## EXERCISE REQUIREMENTS
Reproduce the data below verbatim from the line containing "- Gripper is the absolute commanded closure" through its final line, and produce nothing more.
■ ■ ■ ■ ■
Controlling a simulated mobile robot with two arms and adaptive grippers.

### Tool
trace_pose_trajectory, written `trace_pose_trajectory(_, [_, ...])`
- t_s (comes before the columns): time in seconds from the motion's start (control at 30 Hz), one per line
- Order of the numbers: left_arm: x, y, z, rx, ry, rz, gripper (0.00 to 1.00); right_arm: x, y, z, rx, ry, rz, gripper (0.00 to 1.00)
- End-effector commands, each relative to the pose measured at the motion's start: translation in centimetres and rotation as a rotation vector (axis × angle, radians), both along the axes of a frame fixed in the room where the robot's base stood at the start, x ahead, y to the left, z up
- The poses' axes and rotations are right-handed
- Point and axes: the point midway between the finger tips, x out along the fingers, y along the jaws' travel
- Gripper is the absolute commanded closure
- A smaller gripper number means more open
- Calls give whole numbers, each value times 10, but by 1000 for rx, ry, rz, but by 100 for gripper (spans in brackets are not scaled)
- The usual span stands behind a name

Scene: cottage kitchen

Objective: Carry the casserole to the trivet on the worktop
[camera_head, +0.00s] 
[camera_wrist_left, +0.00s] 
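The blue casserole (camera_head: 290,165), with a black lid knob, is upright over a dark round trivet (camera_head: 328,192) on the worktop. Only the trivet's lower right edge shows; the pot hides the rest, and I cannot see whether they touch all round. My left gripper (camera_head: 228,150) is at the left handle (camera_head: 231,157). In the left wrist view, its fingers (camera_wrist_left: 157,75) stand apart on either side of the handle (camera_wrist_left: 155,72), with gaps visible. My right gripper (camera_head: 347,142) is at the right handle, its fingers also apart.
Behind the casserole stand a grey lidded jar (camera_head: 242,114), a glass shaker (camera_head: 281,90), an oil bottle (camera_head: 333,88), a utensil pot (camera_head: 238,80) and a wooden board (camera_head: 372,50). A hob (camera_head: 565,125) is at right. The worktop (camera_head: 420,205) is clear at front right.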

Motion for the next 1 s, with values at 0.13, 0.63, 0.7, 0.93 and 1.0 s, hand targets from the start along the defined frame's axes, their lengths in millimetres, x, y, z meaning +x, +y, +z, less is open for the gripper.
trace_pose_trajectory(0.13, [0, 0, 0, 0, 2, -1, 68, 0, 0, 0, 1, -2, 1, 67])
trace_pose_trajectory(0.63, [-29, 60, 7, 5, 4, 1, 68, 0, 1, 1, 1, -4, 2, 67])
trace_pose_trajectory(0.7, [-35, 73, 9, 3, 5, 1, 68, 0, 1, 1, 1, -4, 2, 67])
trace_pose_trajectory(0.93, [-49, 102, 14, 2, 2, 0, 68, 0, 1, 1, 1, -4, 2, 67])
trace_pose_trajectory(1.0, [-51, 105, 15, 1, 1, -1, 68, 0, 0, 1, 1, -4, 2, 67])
■ ■ ■ ■ ■
## FINAL ANSWER
- Gripper is the absolute commanded closure
- A smaller gripper number means more open
- Calls give whole numbers, each value times 10, but by 1000 for rx, ry, rz, but by 100 for gripper (spans in brackets are not scaled)
- The usual span stands behind a name

Scene: cottage kitchen

Objective: Carry the casserole to the trivet on the worktop
[camera_head, +0.00s] 
[camera_wrist_left, +0.00s] 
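The blue casserole (camera_head: 290,165), with a black lid knob, is upright over a dark round trivet (camera_head: 328,192) on the worktop. Only the trivet's lower right edge shows; the pot hides the rest, and I cannot see whether they touch all round. My left gripper (camera_head: 228,150) is at the left handle (camera_head: 231,157). In the left wrist view, its fingers (camera_wrist_left: 157,75) stand apart on either side of the handle (camera_wrist_left: 155,72), with gaps visible. My right gripper (camera_head: 347,142) is at the right handle, its fingers also apart.
Behind the casserole stand a grey lidded jar (camera_head: 242,114), a glass shaker (camera_head: 281,90), an oil bottle (camera_head: 333,88), a utensil pot (camera_head: 238,80) and a wooden board (camera_head: 372,50). A hob (camera_head: 565,125) is at right. The worktop (camera_head: 420,205) is clear at front right.

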Motion for the next 1 s, with values at 0.13, 0.63, 0.7, 0.93 and 1.0 s, hand targets from the start along the defined frame's axes, their lengths in millimetres, x, y, z meaning +x, +y, +z, less is open for the gripper.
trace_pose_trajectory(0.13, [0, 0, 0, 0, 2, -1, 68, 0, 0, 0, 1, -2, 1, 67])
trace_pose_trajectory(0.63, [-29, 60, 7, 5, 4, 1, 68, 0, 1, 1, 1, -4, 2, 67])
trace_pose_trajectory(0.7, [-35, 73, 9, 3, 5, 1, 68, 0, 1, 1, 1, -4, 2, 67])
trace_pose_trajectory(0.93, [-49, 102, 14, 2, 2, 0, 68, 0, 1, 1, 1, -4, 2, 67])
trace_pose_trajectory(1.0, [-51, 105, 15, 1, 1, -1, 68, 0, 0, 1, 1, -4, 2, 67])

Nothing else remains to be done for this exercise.